[Task to carry out]
Print the data exactly, leaving nothing out.

[Source excerpt]
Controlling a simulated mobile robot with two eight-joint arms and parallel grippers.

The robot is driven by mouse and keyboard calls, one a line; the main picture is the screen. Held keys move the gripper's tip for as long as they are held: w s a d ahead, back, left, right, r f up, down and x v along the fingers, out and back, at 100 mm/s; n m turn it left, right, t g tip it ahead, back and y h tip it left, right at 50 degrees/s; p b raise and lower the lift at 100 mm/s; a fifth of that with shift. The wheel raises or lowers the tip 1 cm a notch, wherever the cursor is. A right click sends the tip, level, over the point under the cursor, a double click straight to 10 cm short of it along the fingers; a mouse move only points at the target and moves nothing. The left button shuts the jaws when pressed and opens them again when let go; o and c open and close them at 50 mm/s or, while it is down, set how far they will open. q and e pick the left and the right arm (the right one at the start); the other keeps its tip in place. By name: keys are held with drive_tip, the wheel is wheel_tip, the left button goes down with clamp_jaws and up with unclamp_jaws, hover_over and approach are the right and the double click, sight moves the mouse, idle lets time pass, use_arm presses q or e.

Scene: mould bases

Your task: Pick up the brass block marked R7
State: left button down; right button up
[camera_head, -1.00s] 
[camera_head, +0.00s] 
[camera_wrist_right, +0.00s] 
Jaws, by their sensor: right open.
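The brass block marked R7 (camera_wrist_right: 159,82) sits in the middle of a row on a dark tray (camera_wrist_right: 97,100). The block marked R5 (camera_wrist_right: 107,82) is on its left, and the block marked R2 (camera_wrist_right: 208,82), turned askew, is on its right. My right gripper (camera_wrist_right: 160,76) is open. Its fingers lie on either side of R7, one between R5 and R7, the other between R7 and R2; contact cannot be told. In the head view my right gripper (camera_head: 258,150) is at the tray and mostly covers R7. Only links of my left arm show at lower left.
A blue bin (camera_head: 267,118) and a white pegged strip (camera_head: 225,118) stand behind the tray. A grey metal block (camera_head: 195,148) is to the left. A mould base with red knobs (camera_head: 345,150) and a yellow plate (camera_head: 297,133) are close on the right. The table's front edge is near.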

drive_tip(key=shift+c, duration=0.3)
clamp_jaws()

[Reply to the exercise]
Controlling a simulated mobile robot with two eight-joint arms and parallel grippers.

The robot is driven by mouse and keyboard calls, one a line; the main picture is the screen. Held keys move the gripper's tip for as long as they are held: w s a d ahead, back, left, right, r f up, down and x v along the fingers, out and back, at 100 mm/s; n m turn it left, right, t g tip it ahead, back and y h tip it left, right at 50 degrees/s; p b raise and lower the lift at 100 mm/s; a fifth of that with shift. The wheel raises or lowers the tip 1 cm a notch, wherever the cursor is. A right click sends the tip, level, over the point under the cursor, a double click straight to 10 cm short of it along the fingers; a mouse move only points at the target and moves nothing. The left button shuts the jaws when pressed and opens them again when let go; o and c open and close them at 50 mm/s or, while it is down, set how far they will open. q and e pick the left and the right arm (the right one at the start); the other keeps its tip in place. By name: keys are held with drive_tip, the wheel is wheel_tip, the left button goes down with clamp_jaws and up with unclamp_jaws, hover_over and approach are the right and the double click, sight moves the mouse, idle lets time pass, use_arm presses q or e.

Scene: mould bases

Your task: Pick up the brass block marked R7
State: left button down; right button up
[camera_head, -1.00s] 
[camera_head, +0.00s] 
[camera_wrist_right, +0.00s] 
Jaws, by their sensor: right open.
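The brass block marked R7 (camera_wrist_right: 159,82) sits in the middle of a row on a dark tray (camera_wrist_right: 97,100). The block marked R5 (camera_wrist_right: 107,82) is on its left, and the block marked R2 (camera_wrist_right: 208,82), turned askew, is on its right. My right gripper (camera_wrist_right: 160,76) is open. Its fingers lie on either side of R7, one between R5 and R7, the other between R7 and R2; contact cannot be told. In the head view my right gripper (camera_head: 258,150) is at the tray and mostly covers R7. Only links of my left arm show at lower left.
A blue bin (camera_head: 267,118) and a white pegged strip (camera_head: 225,118) stand behind the tray. A grey metal block (camera_head: 195,148) is to the left. A mould base with red knobs (camera_head: 345,150) and a yellow plate (camera_head: 297,133) are close on the right. The table's front edge is near.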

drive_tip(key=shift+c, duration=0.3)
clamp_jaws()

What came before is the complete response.